I tested that anecdote on my Russian friends, and the responses were similar: Sadly, that’s true. It’s the propaganda that swamps their parents and grandparents through the state-sponsored television news media.

The role journalists play in public education was captured in a phrase etched in a stone archway at the world’s first journalism school (1908), my alma mater at the University of Missouri: “Schoolmaster to the People.”

I once asked Kentucky’s historian laureate Thomas D. Clark, “What’s the difference between education and indoctrination?” Dr. Clark replied, “Nothing. It just depends on what your doctrine is.

Who’s to blame for Russia’s troubles varies over time, whether it be Afghanistan, or the Ukraine, or some other future target for invasion. That’s why the grandmother of my former translator in Novosibirsk is so worried about the Cool War between Russia and the U.S.; she fears another military conflict.

For her the last big one, the Great Patriotic War (1941-45), saw Russian and American soldiers fighting a common cause against Hitler, and everywhere you go in Russia you can see great monuments to this bloody triumphant.

Total civilian and military deaths for U.S. families, estimated at 418,500, dwarf in comparison to estimates of 24 million for Russian families. If Russia is your foe, never underestimate its people’s ability to take a hit and suffer.

In Novosibirsk I was moved by the teenaged schoolchildren, dressed in white tops and black pants or skirts, who marched into formation midday for the changing of the guard at a monument to the unknown soldier in the Great Patriotic War with its eternal flame. Compare that scene with how much American teenagers know or care about World War II.

At the presidential debate, through the Russian lens, Clinton wore blood red, looking more hawkish, more Barry Goldwater Republican, than her opponent Trump with the cool, George McGovern Democratic blue tie.

Trump got high marks from RT post-debate commentators for challenging Clinton’s assertions that there’s “no doubt” Russia was behind cyberwarfare, including the hacking of Democratic National Committee emails.

“I don’t think anybody knows it was Russia that broke into the DNC,” Trump said. “I mean it could be Russia. But it could also be China. It could be lots of other people. It could be somebody sitting on their bed who weighs 400 pounds.”

My time in “the Chicago of Russia” this fall followed seven weeks this summer in China, including my role as a visiting scholar in Wuhan, “the Chicago of China.” After having spent most of my professional journalism career in the real Chicago working for the Tribune, I thought I learned all I needed to know about election fraud.

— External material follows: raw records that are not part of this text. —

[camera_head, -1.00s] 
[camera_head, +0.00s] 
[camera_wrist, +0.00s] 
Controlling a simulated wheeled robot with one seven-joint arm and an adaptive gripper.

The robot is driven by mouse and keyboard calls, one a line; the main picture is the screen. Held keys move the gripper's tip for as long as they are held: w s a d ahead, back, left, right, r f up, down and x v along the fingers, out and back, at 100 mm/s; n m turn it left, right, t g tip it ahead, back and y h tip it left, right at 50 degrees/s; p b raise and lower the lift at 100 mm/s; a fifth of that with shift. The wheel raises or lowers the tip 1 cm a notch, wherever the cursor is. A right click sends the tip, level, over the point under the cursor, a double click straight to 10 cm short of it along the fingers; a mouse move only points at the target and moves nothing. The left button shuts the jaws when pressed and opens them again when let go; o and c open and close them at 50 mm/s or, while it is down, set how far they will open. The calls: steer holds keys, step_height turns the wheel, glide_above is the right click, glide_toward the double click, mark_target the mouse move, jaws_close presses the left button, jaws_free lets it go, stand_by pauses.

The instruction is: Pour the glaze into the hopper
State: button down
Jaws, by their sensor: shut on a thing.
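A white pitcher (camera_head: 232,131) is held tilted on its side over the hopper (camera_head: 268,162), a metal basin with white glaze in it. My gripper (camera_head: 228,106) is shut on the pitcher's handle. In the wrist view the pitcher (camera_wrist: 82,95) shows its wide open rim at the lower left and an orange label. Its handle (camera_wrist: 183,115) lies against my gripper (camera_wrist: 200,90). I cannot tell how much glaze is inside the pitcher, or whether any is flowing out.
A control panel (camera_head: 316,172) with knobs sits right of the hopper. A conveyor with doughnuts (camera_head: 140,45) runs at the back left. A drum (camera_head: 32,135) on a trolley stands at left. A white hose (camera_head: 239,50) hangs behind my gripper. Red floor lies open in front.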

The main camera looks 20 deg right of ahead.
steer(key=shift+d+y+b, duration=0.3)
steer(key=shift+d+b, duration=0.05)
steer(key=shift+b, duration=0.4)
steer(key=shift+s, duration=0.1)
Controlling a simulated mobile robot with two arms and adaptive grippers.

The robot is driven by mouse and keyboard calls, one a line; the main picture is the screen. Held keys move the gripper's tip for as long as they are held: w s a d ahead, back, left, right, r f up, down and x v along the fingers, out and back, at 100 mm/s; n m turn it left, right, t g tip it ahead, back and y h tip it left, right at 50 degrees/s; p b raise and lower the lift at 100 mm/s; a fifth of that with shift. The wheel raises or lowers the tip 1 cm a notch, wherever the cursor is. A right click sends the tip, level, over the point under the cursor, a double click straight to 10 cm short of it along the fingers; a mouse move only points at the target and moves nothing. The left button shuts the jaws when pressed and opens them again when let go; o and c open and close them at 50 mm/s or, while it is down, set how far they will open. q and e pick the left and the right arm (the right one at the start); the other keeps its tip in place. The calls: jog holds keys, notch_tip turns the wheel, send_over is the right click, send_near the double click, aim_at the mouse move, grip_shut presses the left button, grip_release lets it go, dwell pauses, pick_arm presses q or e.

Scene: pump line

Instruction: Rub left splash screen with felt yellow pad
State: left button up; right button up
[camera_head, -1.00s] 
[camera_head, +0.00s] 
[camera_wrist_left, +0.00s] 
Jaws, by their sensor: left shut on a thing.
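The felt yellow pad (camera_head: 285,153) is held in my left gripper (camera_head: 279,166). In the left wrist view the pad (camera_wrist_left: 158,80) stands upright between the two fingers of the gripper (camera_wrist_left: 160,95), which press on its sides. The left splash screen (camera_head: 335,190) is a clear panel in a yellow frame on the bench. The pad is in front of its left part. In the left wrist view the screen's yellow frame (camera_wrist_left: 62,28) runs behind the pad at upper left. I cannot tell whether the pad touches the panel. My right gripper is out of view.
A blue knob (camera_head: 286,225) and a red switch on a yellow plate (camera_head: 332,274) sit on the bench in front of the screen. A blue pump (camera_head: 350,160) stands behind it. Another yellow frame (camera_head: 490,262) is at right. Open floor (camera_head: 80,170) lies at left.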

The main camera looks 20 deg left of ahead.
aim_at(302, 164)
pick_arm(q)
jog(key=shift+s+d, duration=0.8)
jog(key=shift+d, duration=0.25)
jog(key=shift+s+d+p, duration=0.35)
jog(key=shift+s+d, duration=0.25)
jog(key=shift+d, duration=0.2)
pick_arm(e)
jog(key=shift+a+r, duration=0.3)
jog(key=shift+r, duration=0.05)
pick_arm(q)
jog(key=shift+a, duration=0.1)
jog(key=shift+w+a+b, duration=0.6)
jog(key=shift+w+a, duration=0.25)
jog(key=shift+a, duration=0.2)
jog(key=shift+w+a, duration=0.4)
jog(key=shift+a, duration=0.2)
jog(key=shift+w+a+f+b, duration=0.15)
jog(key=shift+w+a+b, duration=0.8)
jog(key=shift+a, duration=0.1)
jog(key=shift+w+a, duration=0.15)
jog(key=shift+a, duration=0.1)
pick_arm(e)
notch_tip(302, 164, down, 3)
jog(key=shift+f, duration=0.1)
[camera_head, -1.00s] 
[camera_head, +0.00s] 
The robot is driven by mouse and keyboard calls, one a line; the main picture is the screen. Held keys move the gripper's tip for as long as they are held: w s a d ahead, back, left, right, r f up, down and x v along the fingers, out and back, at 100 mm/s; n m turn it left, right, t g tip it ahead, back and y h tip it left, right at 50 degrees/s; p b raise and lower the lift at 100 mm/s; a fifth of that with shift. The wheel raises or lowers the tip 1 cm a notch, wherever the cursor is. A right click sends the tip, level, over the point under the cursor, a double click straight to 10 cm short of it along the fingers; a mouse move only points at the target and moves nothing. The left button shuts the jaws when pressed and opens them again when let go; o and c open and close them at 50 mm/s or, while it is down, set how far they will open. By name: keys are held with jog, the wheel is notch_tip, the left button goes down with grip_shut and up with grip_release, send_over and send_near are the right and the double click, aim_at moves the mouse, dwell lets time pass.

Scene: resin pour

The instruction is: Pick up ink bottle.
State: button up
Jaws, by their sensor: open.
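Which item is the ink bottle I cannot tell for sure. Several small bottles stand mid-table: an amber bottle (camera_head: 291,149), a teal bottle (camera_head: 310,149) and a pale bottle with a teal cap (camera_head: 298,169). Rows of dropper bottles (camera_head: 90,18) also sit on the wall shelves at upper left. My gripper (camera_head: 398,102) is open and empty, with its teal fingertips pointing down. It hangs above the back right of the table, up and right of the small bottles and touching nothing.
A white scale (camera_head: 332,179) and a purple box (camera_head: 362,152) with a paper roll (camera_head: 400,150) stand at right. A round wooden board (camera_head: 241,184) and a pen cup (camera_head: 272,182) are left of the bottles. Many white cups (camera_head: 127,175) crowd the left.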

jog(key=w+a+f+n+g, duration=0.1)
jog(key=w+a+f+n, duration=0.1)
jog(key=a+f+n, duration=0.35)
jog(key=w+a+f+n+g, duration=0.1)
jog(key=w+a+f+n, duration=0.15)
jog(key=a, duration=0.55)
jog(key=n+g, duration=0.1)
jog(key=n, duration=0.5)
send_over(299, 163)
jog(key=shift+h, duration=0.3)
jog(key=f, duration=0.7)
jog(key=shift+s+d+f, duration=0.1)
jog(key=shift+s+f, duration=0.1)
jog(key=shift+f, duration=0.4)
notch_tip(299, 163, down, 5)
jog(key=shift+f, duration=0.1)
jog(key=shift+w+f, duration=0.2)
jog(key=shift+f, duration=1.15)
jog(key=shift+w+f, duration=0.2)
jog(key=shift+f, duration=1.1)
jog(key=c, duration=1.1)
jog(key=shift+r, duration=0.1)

I recall a woman born in Chicago but retired to Florida who insisted in her will on being buried in a Chicago cemetery. Why? She said she wanted to remain active in the Democratic Party.

Then comes routine introductions at a journalism workshop in Yekaterinburg, hometown to Boris Yeltsin, Russia’s first freely elected president in 1,000 years. An investigative reporter mentions offhandedly that he had just gotten out of jail to attend the training session, which included my maestro approach to storytelling.

Recognizing a good story when I hear one, I brought my translator over to him on our first coffee break. He said he had been released after serving a 10-day sentence on trumped-up charges of striking a woman. I told him that he must have had a good attorney.

He said it was not an attorney who sprung him; it was the power of the people who rose up to support him knowing that the real reason for his incarceration was his reporting of voter fraud in the last election. He said the woman judge’s hands were shaking as she sat on the hot seat of bad publicity.

All hail the power of the press, here and abroad.

Voters in Russia and China share a common perspective. Unlike in America where on Election Night the people learn who won, the Russians and the Chinese already know who will win before they vote.

So your vote matters in this upcoming presidential election, and you can take pride in that.

Perhaps you missed President Vladimir Putin’s gambit on Russia’s elections for the State Duma, or parliament, in September, moved up from December. His ruling party, United Russia, prevailed as expected.

You can rest assured that many educated Russians aren’t missing coverage of our presidential election.

When I asked a 19-year-old college student from St. Petersburg working for Tag About, a Krasnoyarsk local news website, about the U.S. presidential election, she said, “There has been so much news coverage about it, I can’t say I know nothing.”

In Russia I picked up the prevailing view that Hillary is out to get Russia and I heard her views described as “crazy” more than once.

In China the word “crazy” came up again, but in this context: “If America is crazy enough to elect Trump, then he will be such a disaster that it will give China just the jump it needs to overtake America as the No. 1 economy in the world.”

I talked with Russians and Chinese who think Hillary is a more qualified and a more stable force for the world, though the former First Lady, U.S. Senator and Secretary of State was not as well-known as the television star with “charisma.”

For Democratic charisma, the words “President Obama” routinely got a rise out of Chinese middle school and high school students this summer at the Little London English School, where I was the lead teacher on a team of 10 foreign teachers organizing summer camps in Hohhot, the capital of Inner Mongolia.

For Kremlin charisma, the Chinese have dubbed Russia’s leader “Putin the Great,” and book sales of “Putin Biography: He is Born for Russia” have soared to a Top 10 nonfiction bestseller list.

The internet meme of Obama and Putin exchanging a “Doctor Zhivago” cold stare at the G20 summit in China reminded me of why I spend my free time in either Russia or China. I believe their connections and relationships with the U.S. will define the century.

In conversations with my Russian friends, the old adage on the campaign trail that “it’s better to be strong and wrong than weak and right” came up in the context of Putin’s 83 percent approval rating in Russia.

The figure was as intriguing as the gossip about his mystery girlfriend’s ties to Trump’s daughter, a behind-the-scenes drama fitting with the Russian penchant for duplicity.

In a world playing chess, please don’t get caught up in a silly game of checkers. Question more, or at least question as much as the Russians and the Chinese who are watching the U.S. presidential election. Tune in, America; don’t tune out. And remember, the world is watching you.